Keine zwei Wochen ist es her, dass Elon Musk bei Twitter das Zepter übernommen hat. Seitdem folgt ein Aufschrei dem nächsten: Erst boxt der Multimilliardär eine Gebühr von 8 Dollar für das blaue Verifikations-Häkchen durch, dann legt er sich mit Werbekunden an, die sich von der Plattform verabschiedet hatten. Am vergangenen Freitag feuert er die Hälfte der rund 7500 Mitarbeiter per E-Mail - nur vier Tage vor den US-Zwischenwahlen. Letzteres könnte fatale Folgen für die Bekämpfung von Hassrede und Verschwörungstheoretikern im Netz haben.

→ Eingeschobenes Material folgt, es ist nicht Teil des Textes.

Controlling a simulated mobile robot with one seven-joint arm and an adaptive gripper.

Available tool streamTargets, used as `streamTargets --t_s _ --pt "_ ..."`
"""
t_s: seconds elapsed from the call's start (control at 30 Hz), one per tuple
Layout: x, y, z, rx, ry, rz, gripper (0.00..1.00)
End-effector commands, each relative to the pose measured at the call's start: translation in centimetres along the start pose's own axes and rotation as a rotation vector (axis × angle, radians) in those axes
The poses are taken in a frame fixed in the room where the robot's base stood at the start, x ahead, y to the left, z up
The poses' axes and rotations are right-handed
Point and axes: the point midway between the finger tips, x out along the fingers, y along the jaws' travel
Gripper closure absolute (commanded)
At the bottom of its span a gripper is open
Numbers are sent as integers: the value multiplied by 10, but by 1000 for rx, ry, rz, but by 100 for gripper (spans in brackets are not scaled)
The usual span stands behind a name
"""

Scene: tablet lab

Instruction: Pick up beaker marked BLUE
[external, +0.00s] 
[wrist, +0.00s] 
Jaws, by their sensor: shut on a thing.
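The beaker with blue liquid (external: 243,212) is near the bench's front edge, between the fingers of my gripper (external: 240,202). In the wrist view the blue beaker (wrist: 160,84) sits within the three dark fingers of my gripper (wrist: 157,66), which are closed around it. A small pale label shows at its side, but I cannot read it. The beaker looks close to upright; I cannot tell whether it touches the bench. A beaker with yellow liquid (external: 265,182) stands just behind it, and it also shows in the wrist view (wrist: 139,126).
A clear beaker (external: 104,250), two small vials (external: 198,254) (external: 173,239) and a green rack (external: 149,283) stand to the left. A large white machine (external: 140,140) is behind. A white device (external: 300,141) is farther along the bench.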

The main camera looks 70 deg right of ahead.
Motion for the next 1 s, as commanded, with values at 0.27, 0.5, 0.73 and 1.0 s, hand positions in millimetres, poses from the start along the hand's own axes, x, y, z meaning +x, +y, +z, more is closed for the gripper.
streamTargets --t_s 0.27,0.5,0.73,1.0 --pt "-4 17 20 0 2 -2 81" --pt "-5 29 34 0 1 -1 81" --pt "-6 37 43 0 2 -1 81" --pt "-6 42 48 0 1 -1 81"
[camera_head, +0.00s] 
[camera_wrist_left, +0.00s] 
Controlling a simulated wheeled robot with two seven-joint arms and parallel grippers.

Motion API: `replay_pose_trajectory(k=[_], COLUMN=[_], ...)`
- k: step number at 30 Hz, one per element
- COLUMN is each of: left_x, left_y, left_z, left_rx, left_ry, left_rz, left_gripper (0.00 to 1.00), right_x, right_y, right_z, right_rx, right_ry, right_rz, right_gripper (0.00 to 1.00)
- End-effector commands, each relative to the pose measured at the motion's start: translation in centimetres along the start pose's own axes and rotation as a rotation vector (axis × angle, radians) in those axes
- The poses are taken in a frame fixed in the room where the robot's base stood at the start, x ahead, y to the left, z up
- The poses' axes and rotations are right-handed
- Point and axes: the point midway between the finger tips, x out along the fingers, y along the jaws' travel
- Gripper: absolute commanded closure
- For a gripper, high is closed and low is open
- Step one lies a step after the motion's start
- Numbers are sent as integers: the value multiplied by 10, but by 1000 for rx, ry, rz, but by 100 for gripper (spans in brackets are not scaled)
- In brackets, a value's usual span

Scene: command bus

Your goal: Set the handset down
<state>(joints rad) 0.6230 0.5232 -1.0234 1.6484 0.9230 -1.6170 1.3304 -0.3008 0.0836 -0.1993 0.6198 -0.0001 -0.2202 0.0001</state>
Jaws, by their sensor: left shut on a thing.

Seit der Massenentlassung von rund 3700 Mitarbeitern habe Twitter Mühe, auf politische Fehlinformationen und andere schädliche Beiträge auf der Social-Media-Plattform zu reagieren, berichten der Washington Post zufolge verbliebene Mitarbeiter des Unternehmens. Auf Twitter selbst kursieren Tweets von ehemaligen Beschäftigten, deren Aufgabe es laut eigener Aussage war, sich um Hass- und Fehlinformationen auf der Plattform zu kümmern.
Der Aktivist Rashad Robinson behauptet in einem Tweet, dass in einem Fall sogar eine ganze Gruppe gekündigt wurde: "Elon Musk hat das gesamte Team gefeuert, das herausgefunden hat, dass der Twitter-Algorithmus rechtsgerichtete Stimmen gegenüber anderen verstärkt", so der Präsident der antirassistischen Organisation "Color of Change". Es sei nicht das erste Mal, dass "Mitarbeiter - insbesondere schwarze Mitarbeiter - dafür bestraft werden, dass sie darauf hinweisen, wie die Produkte ihres Unternehmens Rassismus ermöglichen und verstärken", schreibt Robinson. Beweise für seine Behauptung legte er allerdings nicht vor.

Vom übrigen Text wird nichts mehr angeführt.